Ludo, le narrateur, vit chez son oncle, Ambroise Fleury, un facteur passionné par la fabrication des cerfs-volants, un peu « timbré » diront certains, mais tellement attachant.
« Ainsi, ils m'ont traité de fou. Eh bien, figure-toi, ces beaux messieurs et ces belles dames ont raison. Il est parfaitement évident qu'un homme qui a voué toute sa vie aux cerfs-volants n'est pas dépourvu d'un grain de folie. Seulement se pose ici une question d'interprétation. Il y en a qui appellent ça « grain de folie », d'autres parlent aussi d' « étincelle sacrée ». Il est parfois difficile de distinguer l'un de l'autre. Mais si tu aimes vraiment quelqu'un ou quelque chose, donne-lui tout ce que tu as et même tout ce que tu es, et ne t'occupe pas du reste… »

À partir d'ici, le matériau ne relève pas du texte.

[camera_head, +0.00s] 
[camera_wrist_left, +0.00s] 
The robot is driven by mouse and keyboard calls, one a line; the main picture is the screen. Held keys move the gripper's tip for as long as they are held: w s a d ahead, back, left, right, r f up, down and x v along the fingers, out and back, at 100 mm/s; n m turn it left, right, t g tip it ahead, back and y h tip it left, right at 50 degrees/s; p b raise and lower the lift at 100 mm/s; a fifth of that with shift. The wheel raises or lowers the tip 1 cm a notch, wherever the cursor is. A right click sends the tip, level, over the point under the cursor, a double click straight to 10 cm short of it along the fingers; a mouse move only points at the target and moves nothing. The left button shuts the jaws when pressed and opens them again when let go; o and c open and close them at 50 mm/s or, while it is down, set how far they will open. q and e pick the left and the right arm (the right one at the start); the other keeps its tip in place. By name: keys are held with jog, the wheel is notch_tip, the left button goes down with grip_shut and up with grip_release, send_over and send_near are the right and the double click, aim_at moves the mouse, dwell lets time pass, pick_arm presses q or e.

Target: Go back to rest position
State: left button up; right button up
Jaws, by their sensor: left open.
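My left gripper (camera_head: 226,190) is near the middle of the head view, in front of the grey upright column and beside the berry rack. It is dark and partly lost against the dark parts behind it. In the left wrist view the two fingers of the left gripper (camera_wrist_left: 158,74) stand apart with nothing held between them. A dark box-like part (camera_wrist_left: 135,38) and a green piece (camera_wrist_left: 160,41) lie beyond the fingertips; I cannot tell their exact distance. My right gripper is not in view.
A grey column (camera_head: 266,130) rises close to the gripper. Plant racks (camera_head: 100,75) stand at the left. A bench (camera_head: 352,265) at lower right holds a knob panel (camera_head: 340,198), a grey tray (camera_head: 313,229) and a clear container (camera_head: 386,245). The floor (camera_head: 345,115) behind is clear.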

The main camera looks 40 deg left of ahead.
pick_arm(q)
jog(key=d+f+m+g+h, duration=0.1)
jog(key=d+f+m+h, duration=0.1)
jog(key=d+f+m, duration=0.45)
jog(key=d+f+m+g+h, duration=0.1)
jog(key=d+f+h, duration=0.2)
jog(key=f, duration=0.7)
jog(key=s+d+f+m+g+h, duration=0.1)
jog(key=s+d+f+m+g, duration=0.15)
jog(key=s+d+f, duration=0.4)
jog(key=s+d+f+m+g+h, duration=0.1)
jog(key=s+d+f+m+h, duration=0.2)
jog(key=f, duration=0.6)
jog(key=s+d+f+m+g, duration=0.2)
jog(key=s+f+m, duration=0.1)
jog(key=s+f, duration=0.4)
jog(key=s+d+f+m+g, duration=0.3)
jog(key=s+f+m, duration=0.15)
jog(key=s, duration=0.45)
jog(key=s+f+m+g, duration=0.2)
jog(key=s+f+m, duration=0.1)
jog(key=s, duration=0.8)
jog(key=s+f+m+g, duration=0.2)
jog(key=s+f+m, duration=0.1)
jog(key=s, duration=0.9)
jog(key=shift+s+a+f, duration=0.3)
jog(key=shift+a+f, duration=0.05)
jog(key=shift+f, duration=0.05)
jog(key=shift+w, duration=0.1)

Ludo n'a que dix ans lorsqu'un unique regard suffira à l'attacher pour la vie à Lila, une jolie petite polonaise dont l'attitude théâtrale, précieuse, frivole et narcissique m'ont fait souvent sourire.
Une passion d'enfant.
Une passion d'adolescent.
Une passion d'adulte.
« Il lui était agréable de se voir dans mon regard de muette adoration ; elle régnait ; j'étais son royaume ; assise au bord du lit, penchée tendrement vers moi, elle se laissait aimer… »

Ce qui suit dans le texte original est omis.